Elbow suggests that such a state and the thrall it commands is less frequent in academia. He notes that scholars “can be sophisticated and still get magic into language. But the suspicion lingers that perhaps it is harder, it involves swimming against the tide.” And admittedly for many it does. For these scholars there still may be the need to wind through internecine linguistic logistics because it is expected. But let me state here and now that you can connote complex ideas directly and without excessive ornamentation or affectation. You are not dumbing down your writing to do so. Instead, you are giving your ideas legs that travel up the ivory tower and out into the world, which is something increasingly of interest to universities and funders.
Less Is More
Last fall, Pulitzer Prize Finalist and MacArthur Fellow Ta-Nehisi Coates sat down at Charlie Rose’s table for an interview. When Rose mentioned that in college Coates had harbored aspirations of becoming a poet, Coates commented that:
I think that [poetry] marked my journalism….I think ultimately poetry is about the economy of language….And that is so crucial in journalism—the ability to say something with as much power as you can in the briefest amount of space.
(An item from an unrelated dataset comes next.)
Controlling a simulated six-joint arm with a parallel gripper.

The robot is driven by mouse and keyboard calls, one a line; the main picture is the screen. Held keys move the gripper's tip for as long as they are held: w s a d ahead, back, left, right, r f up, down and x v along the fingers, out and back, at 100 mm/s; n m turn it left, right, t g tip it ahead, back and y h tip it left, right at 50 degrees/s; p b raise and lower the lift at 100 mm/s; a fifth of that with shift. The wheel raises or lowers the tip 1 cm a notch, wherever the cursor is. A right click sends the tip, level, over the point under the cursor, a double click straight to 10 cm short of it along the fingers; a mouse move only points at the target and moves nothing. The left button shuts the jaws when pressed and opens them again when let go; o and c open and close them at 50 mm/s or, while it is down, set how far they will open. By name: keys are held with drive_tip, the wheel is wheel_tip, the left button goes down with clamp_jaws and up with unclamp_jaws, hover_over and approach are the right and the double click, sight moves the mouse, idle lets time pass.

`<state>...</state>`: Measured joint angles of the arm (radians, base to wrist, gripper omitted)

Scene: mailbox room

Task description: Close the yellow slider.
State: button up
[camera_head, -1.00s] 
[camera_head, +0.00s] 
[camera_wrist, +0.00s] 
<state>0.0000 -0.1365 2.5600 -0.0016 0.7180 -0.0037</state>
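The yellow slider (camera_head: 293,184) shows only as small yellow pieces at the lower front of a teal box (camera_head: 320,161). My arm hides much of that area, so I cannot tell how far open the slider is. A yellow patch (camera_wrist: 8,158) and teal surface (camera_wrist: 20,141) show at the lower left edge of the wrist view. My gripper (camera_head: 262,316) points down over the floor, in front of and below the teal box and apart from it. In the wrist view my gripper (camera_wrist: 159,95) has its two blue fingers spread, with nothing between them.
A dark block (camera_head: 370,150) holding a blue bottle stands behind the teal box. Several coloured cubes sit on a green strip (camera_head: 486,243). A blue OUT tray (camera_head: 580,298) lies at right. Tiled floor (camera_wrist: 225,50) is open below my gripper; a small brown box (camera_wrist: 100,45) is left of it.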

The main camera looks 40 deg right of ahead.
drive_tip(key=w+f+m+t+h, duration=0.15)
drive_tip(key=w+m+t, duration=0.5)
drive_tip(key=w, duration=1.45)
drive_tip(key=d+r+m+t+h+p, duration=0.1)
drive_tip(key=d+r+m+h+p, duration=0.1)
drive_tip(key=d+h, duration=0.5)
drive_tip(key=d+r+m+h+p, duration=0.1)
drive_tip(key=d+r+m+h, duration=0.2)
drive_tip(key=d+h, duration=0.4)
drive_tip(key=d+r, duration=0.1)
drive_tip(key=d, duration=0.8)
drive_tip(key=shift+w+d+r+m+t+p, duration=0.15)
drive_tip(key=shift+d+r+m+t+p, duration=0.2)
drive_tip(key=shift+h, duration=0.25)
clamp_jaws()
Academic writing is not journalism. Nor is it the preferred stomping ground of those with Hemingwayesque leanings. Academics have things to say and key protocols and conventions to follow that necessarily fill up pages. And many, like myself, love complex clauses and wordiness. However, that doesn’t mean that we need to lose the wizardry found in being direct. Yes, it requires the careful selection of words, targeted and surprising linguistic choices, more plain speaking and concreteness, and other judicious expenditures in this economy of language. That's when the magic happens. That's when those wonderfully complex ideas that challenge us to think and inspire us to act move from inside the writer's head to that of the reader. And if that isn't power, I don't know what is.